Waiting, bored and broken.

    I used to have loads of toys when I was a kid. I'm not even exaggerating. Every week I would ask my mom to buy me a new toy in which she would irately respond 'I haven't even seen you play with the last toy I bought.' Another exaggeration. Of course she's seen me play with it for a week, probably shorter than that. After I get bored for playing with the same thing for a week, I would put them away in a box big enough to fit a Christmas tree. I told you, 'loads of toys'.

    It's true that I get bored easily. I believe that certain trait of mine grew up with me and is currently living inside this body. I can never do something long enough for it to get finished. Boy, was I surprised when I graduated. I'm more surprised I'm still alive.
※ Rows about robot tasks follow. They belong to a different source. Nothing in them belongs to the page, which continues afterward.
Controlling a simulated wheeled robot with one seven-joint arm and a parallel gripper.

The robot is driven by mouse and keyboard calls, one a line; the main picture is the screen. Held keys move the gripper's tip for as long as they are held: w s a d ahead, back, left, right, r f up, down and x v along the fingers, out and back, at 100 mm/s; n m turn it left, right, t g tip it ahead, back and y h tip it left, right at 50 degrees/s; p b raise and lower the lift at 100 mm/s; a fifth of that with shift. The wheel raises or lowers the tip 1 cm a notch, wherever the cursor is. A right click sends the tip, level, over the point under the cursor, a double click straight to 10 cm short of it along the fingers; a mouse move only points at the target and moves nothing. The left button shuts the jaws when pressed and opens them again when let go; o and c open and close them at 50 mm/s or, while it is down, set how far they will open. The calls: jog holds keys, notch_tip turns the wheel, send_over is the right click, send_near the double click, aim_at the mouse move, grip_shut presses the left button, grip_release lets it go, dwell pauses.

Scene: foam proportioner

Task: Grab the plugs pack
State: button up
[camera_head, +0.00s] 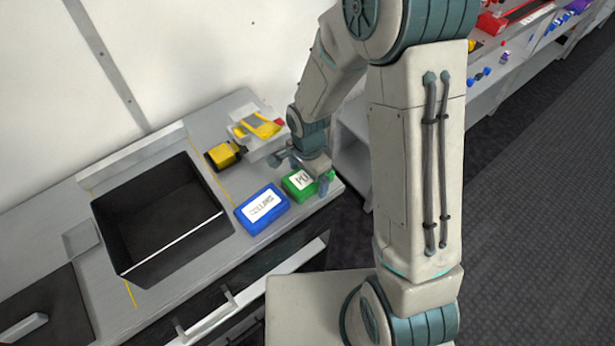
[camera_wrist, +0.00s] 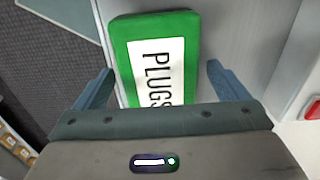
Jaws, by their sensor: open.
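The plugs pack (camera_head: 298,184) is a green box with a white label, lying at the right end of the grey counter. In the wrist view the plugs pack (camera_wrist: 184,24) shows its label reading "PLUGS", and its lower part is hidden behind my gripper's body. My gripper (camera_head: 304,172) is over the pack in the head view. In the wrist view my gripper (camera_wrist: 160,84) is open, with one finger on each side of the pack. The pack sits nearer the left finger, with a wider gap on the right. I cannot tell the height of the fingertips above the counter.
A blue labelled box (camera_head: 262,210) lies just left of the plugs pack. A black open bin (camera_head: 165,225) is farther left. A yellow item (camera_head: 222,154) and a pale tray with yellow parts (camera_head: 258,130) stand behind. The counter's right edge is close to the pack.

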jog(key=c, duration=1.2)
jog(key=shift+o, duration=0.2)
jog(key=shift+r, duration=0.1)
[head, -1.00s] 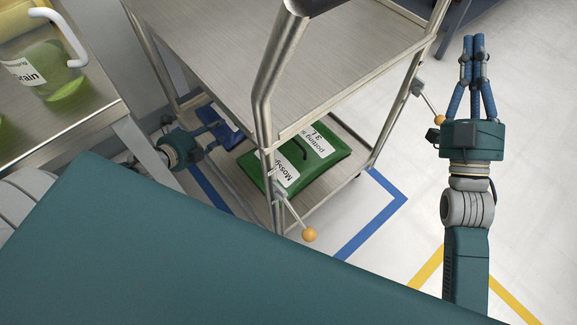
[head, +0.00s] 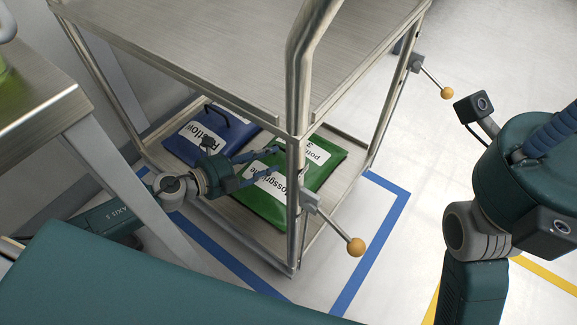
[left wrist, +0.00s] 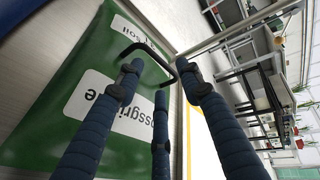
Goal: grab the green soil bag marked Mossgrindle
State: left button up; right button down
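The green soil bag (head: 262,207) lies on the lower shelf of the steel cart, partly hidden behind a cart post. Its white label reads part of "Mossgrindle". The bag (left wrist: 48,125) fills the left of the left wrist view, with a dark handle (left wrist: 146,52) standing up from it. My left gripper (head: 268,164) is over the bag with its fingers apart. In the left wrist view its fingertips (left wrist: 160,84) are close around the handle; I cannot tell whether they touch it. My right gripper (head: 556,132) is at the right edge, its fingertips cut off.
A blue bag (head: 238,132) with a white label lies left of the green one on the lower shelf (head: 232,214). The cart's upper shelf (head: 215,50) overhangs behind. An orange-knobbed lever (head: 356,246) sticks out from the front post. A steel table (head: 38,95) stands at left.

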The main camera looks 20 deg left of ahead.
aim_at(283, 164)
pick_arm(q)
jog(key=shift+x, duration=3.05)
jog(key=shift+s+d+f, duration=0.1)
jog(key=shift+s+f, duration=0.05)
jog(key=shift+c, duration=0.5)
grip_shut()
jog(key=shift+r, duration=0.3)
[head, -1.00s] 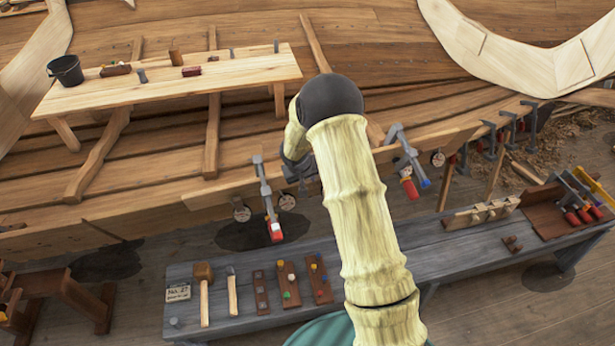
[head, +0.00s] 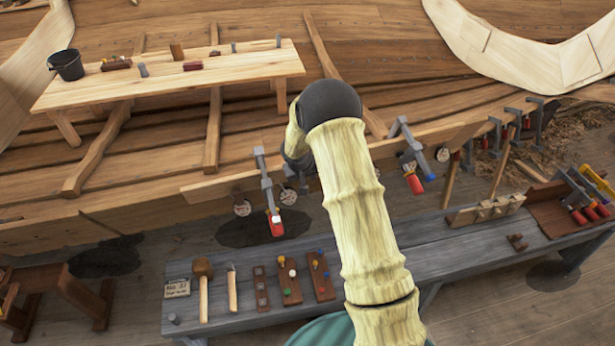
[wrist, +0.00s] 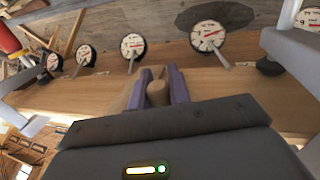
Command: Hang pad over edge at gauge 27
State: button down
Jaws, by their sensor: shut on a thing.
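My gripper (wrist: 157,76) shows in the wrist view with its purple-grey fingers shut on a small tan piece (wrist: 157,94), seemingly the pad. They are over the long plank edge (wrist: 80,97). Whether the piece touches the plank I cannot tell. Several round white dial gauges line the edge, one ahead-left of the fingers (wrist: 132,46) and one ahead-right (wrist: 208,36). Their numbers are unreadable. In the head view my arm hides the fingertips and the pad.
Clamps grip the plank on both sides of my arm, left (head: 268,190) and right (head: 410,158). A grey bench (head: 385,262) below holds a mallet (head: 203,285), blocks and a card (head: 177,288). A pale table (head: 150,82) with a bucket (head: 67,64) stands behind.

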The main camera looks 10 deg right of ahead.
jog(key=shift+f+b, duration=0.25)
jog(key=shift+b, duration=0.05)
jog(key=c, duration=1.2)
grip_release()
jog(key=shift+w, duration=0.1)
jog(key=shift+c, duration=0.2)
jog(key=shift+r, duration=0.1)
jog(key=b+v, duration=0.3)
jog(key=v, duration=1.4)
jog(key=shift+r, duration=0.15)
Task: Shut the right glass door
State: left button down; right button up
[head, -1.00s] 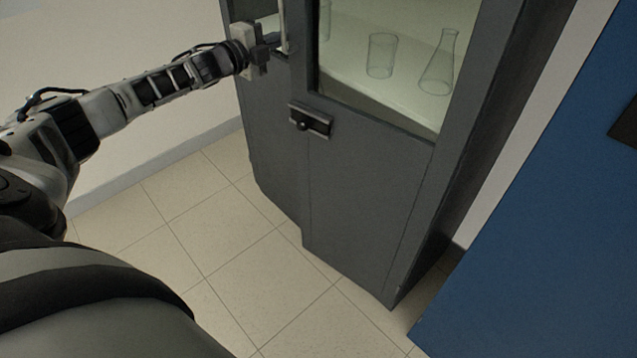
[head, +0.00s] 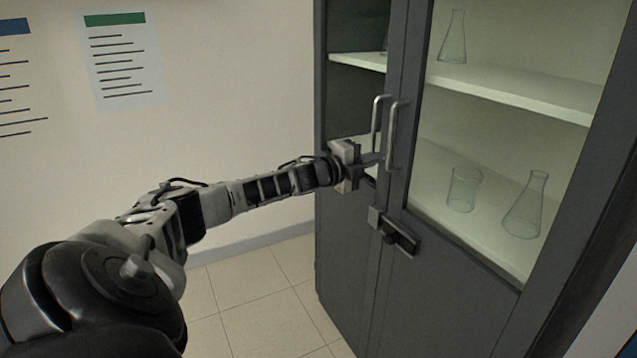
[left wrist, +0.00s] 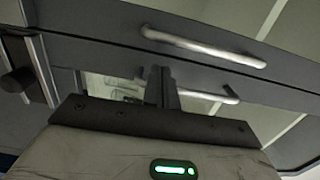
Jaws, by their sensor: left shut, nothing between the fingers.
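The right glass door (head: 425,185) is a dark grey framed cabinet door with a glass pane and a vertical metal handle (head: 393,135). Its edge looks slightly proud of the left door (head: 348,225); I cannot tell how wide any gap is. The left door has its own handle (head: 377,122). My left gripper (head: 376,160) is shut and empty, its fingertips by the lower ends of both handles. In the left wrist view its fingers (left wrist: 161,88) overlap the left handle (left wrist: 215,93), below the right handle (left wrist: 205,47); contact is unclear. My right gripper is out of view.
A latch (head: 398,238) sits below the handles, near the door seam. Glass flasks and a beaker (head: 464,190) stand on shelves inside the cabinet. A wall (head: 230,110) with posted sheets is at left, and bare tiled floor (head: 265,285) lies before it.

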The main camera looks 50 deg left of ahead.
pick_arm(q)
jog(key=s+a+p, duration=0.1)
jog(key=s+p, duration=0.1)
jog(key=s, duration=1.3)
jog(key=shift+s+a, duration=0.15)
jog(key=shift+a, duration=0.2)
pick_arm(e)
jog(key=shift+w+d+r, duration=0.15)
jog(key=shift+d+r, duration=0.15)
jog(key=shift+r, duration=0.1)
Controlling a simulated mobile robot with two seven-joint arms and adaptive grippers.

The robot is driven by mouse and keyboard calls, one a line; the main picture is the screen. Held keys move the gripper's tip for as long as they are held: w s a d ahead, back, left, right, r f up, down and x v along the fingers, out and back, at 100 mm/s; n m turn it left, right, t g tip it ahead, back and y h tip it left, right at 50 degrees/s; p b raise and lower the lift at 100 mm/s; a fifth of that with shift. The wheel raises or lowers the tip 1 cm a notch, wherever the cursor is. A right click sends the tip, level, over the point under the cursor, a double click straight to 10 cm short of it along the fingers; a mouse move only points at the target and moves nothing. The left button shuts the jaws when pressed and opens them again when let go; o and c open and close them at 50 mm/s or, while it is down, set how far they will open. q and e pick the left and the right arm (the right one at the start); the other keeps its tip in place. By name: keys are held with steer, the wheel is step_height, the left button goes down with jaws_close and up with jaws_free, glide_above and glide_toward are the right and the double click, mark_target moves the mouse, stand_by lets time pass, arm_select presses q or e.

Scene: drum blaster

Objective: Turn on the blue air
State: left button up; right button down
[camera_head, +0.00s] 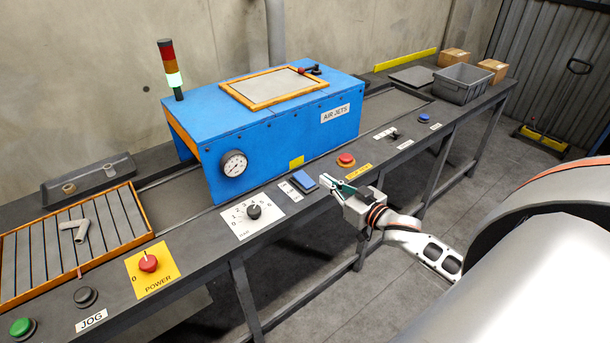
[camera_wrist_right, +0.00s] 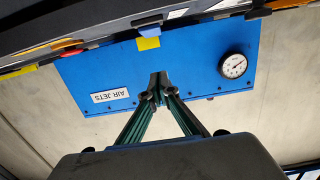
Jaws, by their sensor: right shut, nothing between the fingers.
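A blue rocker-like switch (camera_head: 303,180) sits on the front ledge of the bench, beside a small white label (camera_head: 289,191) too small to read. A small blue button (camera_head: 423,118) is farther right along the ledge. The blue box marked AIR JETS (camera_head: 240,134) stands behind; it also shows, upside down, in the right wrist view (camera_wrist_right: 195,75). My right gripper (camera_head: 326,183) is shut and empty, just right of the blue switch, and seems apart from it. Its fingertips show together in the wrist view (camera_wrist_right: 158,80). My left gripper is not in view.
A red button (camera_head: 346,160) lies just behind my right gripper. A black dial (camera_head: 254,212), a red POWER knob (camera_head: 148,263) and a green button (camera_head: 22,327) sit to the left. A grey bin (camera_head: 463,83) stands at the far right. The floor before the bench is clear.

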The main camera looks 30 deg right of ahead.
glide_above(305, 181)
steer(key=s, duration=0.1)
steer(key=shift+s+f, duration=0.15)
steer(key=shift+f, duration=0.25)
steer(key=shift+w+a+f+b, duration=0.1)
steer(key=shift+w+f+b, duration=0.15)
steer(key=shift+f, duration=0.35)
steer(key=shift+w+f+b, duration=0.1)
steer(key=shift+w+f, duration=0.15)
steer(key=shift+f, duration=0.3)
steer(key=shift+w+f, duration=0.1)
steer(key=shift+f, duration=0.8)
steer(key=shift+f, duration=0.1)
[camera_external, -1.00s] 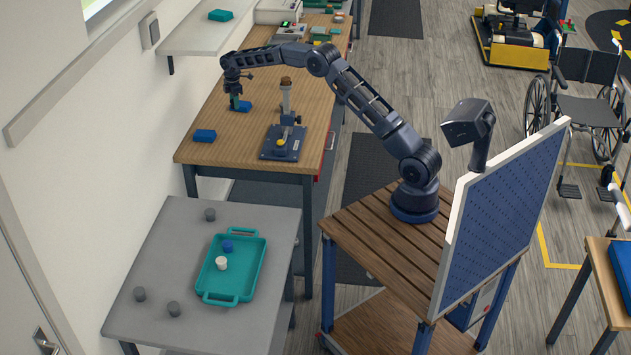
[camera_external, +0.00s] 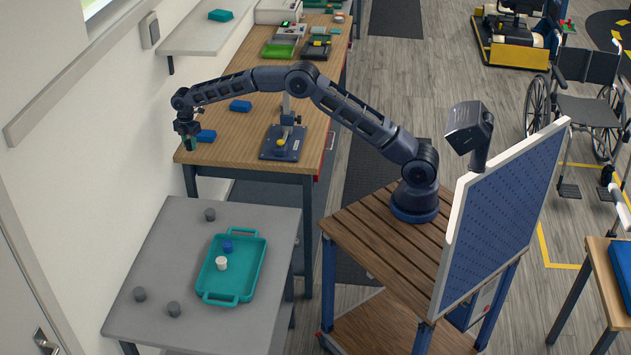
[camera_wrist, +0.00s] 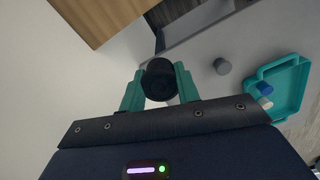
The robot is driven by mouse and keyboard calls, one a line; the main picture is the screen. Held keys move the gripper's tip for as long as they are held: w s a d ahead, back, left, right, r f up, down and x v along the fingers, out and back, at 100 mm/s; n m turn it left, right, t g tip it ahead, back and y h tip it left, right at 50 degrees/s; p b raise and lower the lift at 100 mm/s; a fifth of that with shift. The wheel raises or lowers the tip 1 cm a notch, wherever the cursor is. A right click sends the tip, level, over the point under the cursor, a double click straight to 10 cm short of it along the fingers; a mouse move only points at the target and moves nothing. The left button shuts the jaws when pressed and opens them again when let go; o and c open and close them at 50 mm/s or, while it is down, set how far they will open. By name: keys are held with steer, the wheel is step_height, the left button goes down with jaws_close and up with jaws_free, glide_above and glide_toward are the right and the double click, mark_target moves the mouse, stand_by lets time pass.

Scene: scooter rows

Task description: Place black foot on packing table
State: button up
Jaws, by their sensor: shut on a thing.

    The stories I write never end. Some books I read are left unanswered because I never get to the end, because I keep buying other books. It's like I have a pile of ink and paper in my room waiting to unfold, waiting for interpretation from me. The hobbies I used to have are just talents waiting to be honed. I wonder if this can be a good thing.

    You know, I've never really tested this out to people but I guess my high school friends would tell me I no longer communicate with them. I guess in relationships, I'll get bored with them after a week. Like the toys I used to have when I was a kid. Left in a box, dusty and old, decrepit and broken. Waiting, just waiting, to be picked up once again.